#### Data lines ####

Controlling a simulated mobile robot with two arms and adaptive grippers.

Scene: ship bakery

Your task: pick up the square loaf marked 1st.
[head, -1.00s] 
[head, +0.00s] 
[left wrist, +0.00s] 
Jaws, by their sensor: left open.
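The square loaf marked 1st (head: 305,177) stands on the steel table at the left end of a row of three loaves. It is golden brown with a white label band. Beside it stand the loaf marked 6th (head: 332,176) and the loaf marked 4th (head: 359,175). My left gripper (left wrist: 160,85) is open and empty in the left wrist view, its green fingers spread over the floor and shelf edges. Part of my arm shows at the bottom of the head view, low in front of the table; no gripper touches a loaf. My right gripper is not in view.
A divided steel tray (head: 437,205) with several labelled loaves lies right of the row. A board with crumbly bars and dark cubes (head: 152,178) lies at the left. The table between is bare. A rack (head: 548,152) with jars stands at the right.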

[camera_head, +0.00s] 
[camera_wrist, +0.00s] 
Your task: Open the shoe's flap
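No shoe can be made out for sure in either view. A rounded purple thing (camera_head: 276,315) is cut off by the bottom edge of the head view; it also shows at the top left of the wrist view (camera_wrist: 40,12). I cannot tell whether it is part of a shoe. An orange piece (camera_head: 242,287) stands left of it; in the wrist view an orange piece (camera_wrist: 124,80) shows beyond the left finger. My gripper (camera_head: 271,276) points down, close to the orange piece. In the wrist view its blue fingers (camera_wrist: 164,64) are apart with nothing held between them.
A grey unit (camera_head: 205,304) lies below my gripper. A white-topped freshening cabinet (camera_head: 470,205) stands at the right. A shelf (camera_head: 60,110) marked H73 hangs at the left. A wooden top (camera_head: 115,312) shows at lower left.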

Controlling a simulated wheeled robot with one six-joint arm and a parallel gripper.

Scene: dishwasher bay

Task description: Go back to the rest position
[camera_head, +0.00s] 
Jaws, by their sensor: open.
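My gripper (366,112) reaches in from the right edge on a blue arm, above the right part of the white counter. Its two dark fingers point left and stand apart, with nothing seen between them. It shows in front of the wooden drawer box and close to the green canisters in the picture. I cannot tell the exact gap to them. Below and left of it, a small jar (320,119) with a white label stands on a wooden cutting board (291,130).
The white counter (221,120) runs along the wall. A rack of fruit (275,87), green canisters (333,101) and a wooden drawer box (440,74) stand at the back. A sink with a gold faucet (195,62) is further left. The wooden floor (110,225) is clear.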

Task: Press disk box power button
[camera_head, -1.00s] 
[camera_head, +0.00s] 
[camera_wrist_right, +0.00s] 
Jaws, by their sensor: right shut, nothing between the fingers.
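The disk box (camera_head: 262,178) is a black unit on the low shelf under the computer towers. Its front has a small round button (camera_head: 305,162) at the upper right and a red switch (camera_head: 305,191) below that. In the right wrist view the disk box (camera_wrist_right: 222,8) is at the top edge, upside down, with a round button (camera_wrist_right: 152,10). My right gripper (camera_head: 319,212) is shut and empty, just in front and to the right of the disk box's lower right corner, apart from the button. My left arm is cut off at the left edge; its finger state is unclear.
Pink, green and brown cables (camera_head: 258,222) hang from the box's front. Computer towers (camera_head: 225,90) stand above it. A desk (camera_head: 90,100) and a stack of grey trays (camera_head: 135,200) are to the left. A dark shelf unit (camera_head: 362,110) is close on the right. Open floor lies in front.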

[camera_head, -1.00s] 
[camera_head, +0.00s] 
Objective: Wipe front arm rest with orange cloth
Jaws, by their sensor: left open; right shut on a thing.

####

#### Problem details
From the records above, transcribe without alteration every line from the one with "[head, -1.00s]" to the one with "[camera_wrist, +0.00s]", inclusive.

#### Solution to this task
[head, -1.00s] 
[head, +0.00s] 
[left wrist, +0.00s] 
Jaws, by their sensor: left open.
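The square loaf marked 1st (head: 305,177) stands on the steel table at the left end of a row of three loaves. It is golden brown with a white label band. Beside it stand the loaf marked 6th (head: 332,176) and the loaf marked 4th (head: 359,175). My left gripper (left wrist: 160,85) is open and empty in the left wrist view, its green fingers spread over the floor and shelf edges. Part of my arm shows at the bottom of the head view, low in front of the table; no gripper touches a loaf. My right gripper is not in view.
A divided steel tray (head: 437,205) with several labelled loaves lies right of the row. A board with crumbly bars and dark cubes (head: 152,178) lies at the left. The table between is bare. A rack (head: 548,152) with jars stands at the right.

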[camera_head, +0.00s] 
[camera_wrist, +0.00s] 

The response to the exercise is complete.